▶ Goal
Reproduce only the lines of the material below that start at the line containing "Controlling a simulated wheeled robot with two" and stop at the line containing "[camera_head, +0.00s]". Keep both end lines.
— START Exercise input —
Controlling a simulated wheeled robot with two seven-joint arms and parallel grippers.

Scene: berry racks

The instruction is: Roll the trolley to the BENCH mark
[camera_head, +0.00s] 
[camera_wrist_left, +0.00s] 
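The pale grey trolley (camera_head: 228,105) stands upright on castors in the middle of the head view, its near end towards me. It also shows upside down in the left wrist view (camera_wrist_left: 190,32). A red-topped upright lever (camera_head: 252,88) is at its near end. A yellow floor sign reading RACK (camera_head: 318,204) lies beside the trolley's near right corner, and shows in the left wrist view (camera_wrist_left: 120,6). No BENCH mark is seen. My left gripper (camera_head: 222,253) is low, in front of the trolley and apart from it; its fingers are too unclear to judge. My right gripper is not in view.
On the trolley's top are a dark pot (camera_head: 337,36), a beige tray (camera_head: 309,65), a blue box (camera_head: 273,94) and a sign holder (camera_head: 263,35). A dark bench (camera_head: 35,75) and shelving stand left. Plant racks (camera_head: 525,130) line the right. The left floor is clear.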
— END Exercise input —
— START Exercise input —
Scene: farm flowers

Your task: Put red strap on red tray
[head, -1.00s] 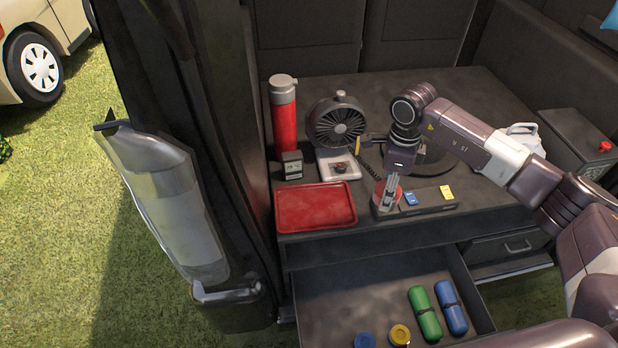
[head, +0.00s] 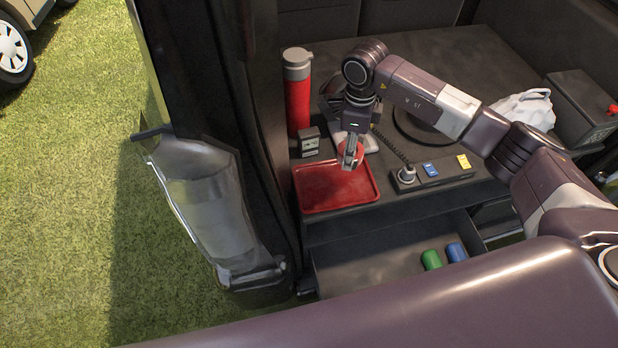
— END Exercise input —
— START Exercise input —
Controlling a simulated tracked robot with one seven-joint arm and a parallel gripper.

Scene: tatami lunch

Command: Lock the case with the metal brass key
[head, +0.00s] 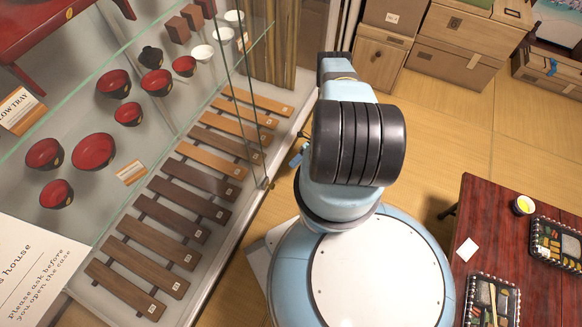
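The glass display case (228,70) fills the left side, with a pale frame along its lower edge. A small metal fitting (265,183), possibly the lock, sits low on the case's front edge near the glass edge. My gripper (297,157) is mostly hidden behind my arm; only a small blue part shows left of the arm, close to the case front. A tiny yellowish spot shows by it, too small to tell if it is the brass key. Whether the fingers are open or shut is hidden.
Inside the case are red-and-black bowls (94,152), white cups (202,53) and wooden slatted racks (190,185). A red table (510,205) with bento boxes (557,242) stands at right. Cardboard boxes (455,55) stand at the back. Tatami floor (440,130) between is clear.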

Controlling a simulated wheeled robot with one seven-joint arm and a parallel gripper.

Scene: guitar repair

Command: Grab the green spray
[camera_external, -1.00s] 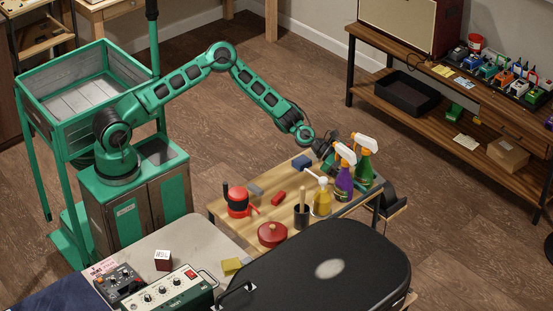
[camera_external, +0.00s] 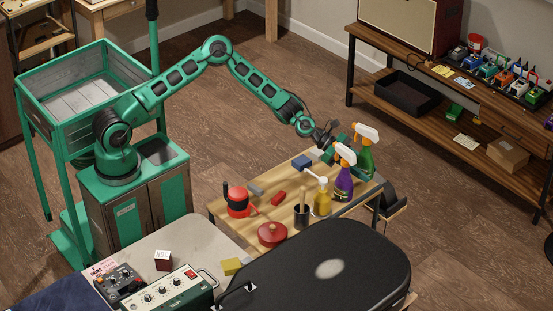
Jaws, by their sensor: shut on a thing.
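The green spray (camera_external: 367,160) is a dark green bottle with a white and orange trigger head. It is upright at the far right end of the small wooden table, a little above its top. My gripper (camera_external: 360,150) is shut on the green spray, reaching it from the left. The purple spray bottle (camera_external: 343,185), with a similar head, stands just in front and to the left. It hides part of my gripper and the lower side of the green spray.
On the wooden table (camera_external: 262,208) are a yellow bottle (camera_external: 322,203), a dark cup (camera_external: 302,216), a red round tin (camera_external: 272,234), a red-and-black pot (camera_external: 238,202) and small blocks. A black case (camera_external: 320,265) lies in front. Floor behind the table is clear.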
— END Exercise input —
▶ Exercise result
Controlling a simulated wheeled robot with two seven-joint arms and parallel grippers.

Scene: berry racks

The instruction is: Roll the trolley to the BENCH mark
[camera_head, +0.00s] 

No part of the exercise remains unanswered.